In full and without alteration, give the listing again.

*** Recorded data ***

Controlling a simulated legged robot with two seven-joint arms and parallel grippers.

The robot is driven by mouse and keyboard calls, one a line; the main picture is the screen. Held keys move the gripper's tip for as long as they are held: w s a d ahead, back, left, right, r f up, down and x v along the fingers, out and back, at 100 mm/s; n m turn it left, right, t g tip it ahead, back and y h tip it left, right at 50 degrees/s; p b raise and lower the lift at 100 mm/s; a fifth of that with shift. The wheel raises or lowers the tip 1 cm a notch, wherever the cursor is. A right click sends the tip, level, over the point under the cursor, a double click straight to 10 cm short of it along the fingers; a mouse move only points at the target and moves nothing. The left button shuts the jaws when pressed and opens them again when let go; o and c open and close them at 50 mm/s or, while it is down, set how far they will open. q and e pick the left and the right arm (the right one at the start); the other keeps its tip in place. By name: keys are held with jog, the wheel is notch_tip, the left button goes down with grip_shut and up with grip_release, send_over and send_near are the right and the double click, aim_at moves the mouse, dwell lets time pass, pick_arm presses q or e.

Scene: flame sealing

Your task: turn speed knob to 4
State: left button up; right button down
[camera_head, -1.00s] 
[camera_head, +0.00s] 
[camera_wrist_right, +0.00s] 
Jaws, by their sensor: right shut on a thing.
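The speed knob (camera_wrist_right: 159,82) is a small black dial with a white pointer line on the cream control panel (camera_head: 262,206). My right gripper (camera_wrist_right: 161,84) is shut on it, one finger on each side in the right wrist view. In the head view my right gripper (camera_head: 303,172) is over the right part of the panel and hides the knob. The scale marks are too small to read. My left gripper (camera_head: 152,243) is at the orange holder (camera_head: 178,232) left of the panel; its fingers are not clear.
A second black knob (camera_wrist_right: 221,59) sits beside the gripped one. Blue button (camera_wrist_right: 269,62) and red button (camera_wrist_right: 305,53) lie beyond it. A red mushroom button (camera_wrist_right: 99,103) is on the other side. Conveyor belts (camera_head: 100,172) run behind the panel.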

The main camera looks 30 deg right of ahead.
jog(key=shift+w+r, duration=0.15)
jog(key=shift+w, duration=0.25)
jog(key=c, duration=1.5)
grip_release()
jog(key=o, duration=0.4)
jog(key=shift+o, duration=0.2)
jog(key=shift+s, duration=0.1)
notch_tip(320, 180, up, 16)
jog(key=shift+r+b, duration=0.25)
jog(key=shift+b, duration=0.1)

***

■ Written answer
Controlling a simulated legged robot with two seven-joint arms and parallel grippers.

The robot is driven by mouse and keyboard calls, one a line; the main picture is the screen. Held keys move the gripper's tip for as long as they are held: w s a d ahead, back, left, right, r f up, down and x v along the fingers, out and back, at 100 mm/s; n m turn it left, right, t g tip it ahead, back and y h tip it left, right at 50 degrees/s; p b raise and lower the lift at 100 mm/s; a fifth of that with shift. The wheel raises or lowers the tip 1 cm a notch, wherever the cursor is. A right click sends the tip, level, over the point under the cursor, a double click straight to 10 cm short of it along the fingers; a mouse move only points at the target and moves nothing. The left button shuts the jaws when pressed and opens them again when let go; o and c open and close them at 50 mm/s or, while it is down, set how far they will open. q and e pick the left and the right arm (the right one at the start); the other keeps its tip in place. By name: keys are held with jog, the wheel is notch_tip, the left button goes down with grip_shut and up with grip_release, send_over and send_near are the right and the double click, aim_at moves the mouse, dwell lets time pass, pick_arm presses q or e.

Scene: flame sealing

Your task: turn speed knob to 4
State: left button up; right button down
[camera_head, -1.00s] 
[camera_head, +0.00s] 
[camera_wrist_right, +0.00s] 
Jaws, by their sensor: right shut on a thing.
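The speed knob (camera_wrist_right: 159,82) is a small black dial with a white pointer line on the cream control panel (camera_head: 262,206). My right gripper (camera_wrist_right: 161,84) is shut on it, one finger on each side in the right wrist view. In the head view my right gripper (camera_head: 303,172) is over the right part of the panel and hides the knob. The scale marks are too small to read. My left gripper (camera_head: 152,243) is at the orange holder (camera_head: 178,232) left of the panel; its fingers are not clear.
A second black knob (camera_wrist_right: 221,59) sits beside the gripped one. Blue button (camera_wrist_right: 269,62) and red button (camera_wrist_right: 305,53) lie beyond it. A red mushroom button (camera_wrist_right: 99,103) is on the other side. Conveyor belts (camera_head: 100,172) run behind the panel.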

The main camera looks 30 deg right of ahead.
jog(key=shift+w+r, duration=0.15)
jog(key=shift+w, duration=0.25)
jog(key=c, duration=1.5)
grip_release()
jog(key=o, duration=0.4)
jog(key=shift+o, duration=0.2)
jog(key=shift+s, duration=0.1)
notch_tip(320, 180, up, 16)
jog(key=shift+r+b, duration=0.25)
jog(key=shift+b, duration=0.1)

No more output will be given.